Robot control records
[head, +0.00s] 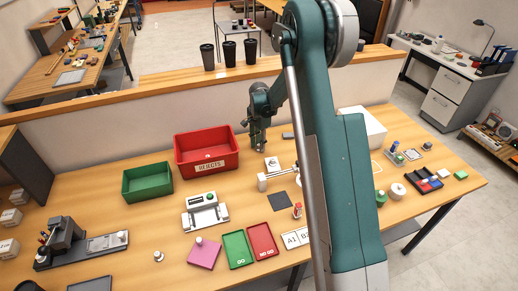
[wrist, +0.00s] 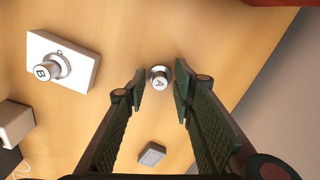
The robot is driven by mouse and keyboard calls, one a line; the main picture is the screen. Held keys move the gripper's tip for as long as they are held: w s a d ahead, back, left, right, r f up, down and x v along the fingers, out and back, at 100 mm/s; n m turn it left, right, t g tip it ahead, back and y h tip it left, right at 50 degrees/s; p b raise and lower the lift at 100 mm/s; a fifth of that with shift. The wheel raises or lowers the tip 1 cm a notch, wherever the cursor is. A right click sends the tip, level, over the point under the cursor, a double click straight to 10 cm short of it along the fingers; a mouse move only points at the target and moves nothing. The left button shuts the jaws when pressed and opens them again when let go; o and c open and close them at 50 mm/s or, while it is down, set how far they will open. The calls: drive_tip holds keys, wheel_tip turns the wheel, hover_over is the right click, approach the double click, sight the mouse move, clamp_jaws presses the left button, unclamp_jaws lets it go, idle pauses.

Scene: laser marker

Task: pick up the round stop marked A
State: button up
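The round stop marked A (wrist: 160,80) is a small silver knob with a white lettered top. It stands on the wooden table in the wrist view, between and a little beyond the tips of my gripper (wrist: 159,96). The fingers are open, with a gap on both sides of the stop, and I see no contact. In the head view my gripper (head: 257,148) points down over the table, right of the red bin; I cannot make out stop A there. A similar stop marked B (wrist: 46,72) sits on a white block (wrist: 80,56) to the left.
A small grey block (wrist: 152,153) lies on the table near the fingers. The red bin (head: 207,166) is left of my gripper, with a green bin (head: 148,184) beyond it. A low wall (head: 120,146) runs behind. A white fixture (head: 205,216) stands towards the front.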

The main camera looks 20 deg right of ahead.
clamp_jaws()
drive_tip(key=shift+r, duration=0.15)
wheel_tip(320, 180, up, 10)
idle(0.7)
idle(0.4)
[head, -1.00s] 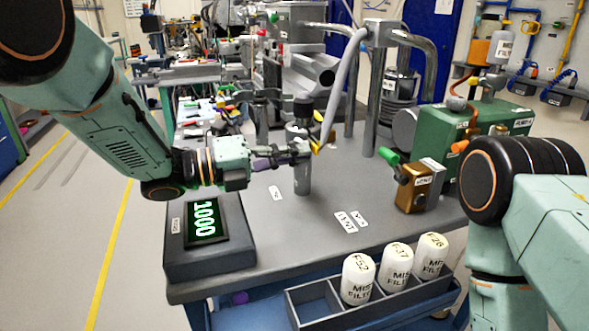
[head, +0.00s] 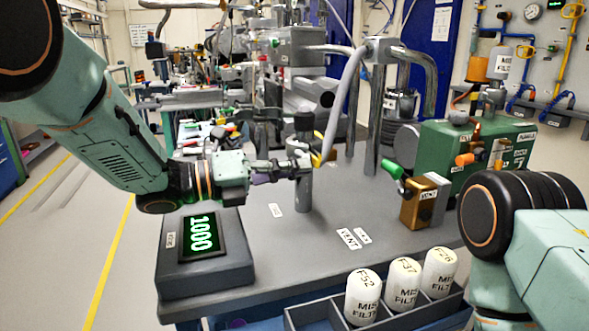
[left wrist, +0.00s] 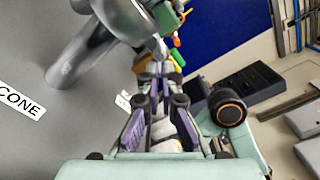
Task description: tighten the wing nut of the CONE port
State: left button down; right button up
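The CONE label (left wrist: 20,100) lies on the grey table in the left wrist view, beside a grey metal post. In the head view the post (head: 304,192) stands upright on the table, with a dark cylindrical top and a yellow part (head: 318,148), perhaps the wing nut, at its right side. My left gripper (head: 292,168) reaches in from the left at the post's upper part. In the left wrist view its purple-padded fingers (left wrist: 160,88) converge near small orange, yellow and green parts. Whether they touch or grip anything is unclear. My right gripper is out of frame.
A display box (head: 205,250) reading 1000 sits at the table's front left. A brass block (head: 424,202) with a green knob and a green box (head: 478,150) stand right. White filter canisters (head: 402,283) stand in a tray at the front. A grey hose curves beside the post.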

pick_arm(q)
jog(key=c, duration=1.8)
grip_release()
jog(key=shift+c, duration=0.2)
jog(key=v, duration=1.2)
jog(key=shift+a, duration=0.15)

**The task**
Retype all the records shown above, character for character. Omit every picture.

**Complete output**
[head, +0.00s] 
[wrist, +0.00s] 
The robot is driven by mouse and keyboard calls, one a line; the main picture is the screen. Held keys move the gripper's tip for as long as they are held: w s a d ahead, back, left, right, r f up, down and x v along the fingers, out and back, at 100 mm/s; n m turn it left, right, t g tip it ahead, back and y h tip it left, right at 50 degrees/s; p b raise and lower the lift at 100 mm/s; a fifth of that with shift. The wheel raises or lowers the tip 1 cm a notch, wherever the cursor is. A right click sends the tip, level, over the point under the cursor, a double click straight to 10 cm short of it along the fingers; a mouse move only points at the target and moves nothing. The left button shuts the jaws when pressed and opens them again when let go; o and c open and close them at 50 mm/s or, while it is down, set how far they will open. The calls: drive_tip holds keys, wheel_tip turns the wheel, hover_over is the right click, approach the double click, sight the mouse move, clamp_jaws presses the left button, unclamp_jaws lets it go, idle pauses.

Scene: laser marker

Task: pick up the round stop marked A
State: button up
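The round stop marked A (wrist: 160,80) is a small silver knob with a white lettered top. It stands on the wooden table in the wrist view, between and a little beyond the tips of my gripper (wrist: 159,96). The fingers are open, with a gap on both sides of the stop, and I see no contact. In the head view my gripper (head: 257,148) points down over the table, right of the red bin; I cannot make out stop A there. A similar stop marked B (wrist: 46,72) sits on a white block (wrist: 80,56) to the left.
A small grey block (wrist: 152,153) lies on the table near the fingers. The red bin (head: 207,166) is left of my gripper, with a green bin (head: 148,184) beyond it. A low wall (head: 120,146) runs behind. A white fixture (head: 205,216) stands towards the front.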

The main camera looks 20 deg right of ahead.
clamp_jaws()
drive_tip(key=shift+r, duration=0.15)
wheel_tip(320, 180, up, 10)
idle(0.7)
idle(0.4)
[head, -1.00s] 
[head, +0.00s] 
[left wrist, +0.00s] 
Task description: tighten the wing nut of the CONE port
State: left button down; right button up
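The CONE label (left wrist: 20,100) lies on the grey table in the left wrist view, beside a grey metal post. In the head view the post (head: 304,192) stands upright on the table, with a dark cylindrical top and a yellow part (head: 318,148), perhaps the wing nut, at its right side. My left gripper (head: 292,168) reaches in from the left at the post's upper part. In the left wrist view its purple-padded fingers (left wrist: 160,88) converge near small orange, yellow and green parts. Whether they touch or grip anything is unclear. My right gripper is out of frame.
A display box (head: 205,250) reading 1000 sits at the table's front left. A brass block (head: 424,202) with a green knob and a green box (head: 478,150) stand right. White filter canisters (head: 402,283) stand in a tray at the front. A grey hose curves beside the post.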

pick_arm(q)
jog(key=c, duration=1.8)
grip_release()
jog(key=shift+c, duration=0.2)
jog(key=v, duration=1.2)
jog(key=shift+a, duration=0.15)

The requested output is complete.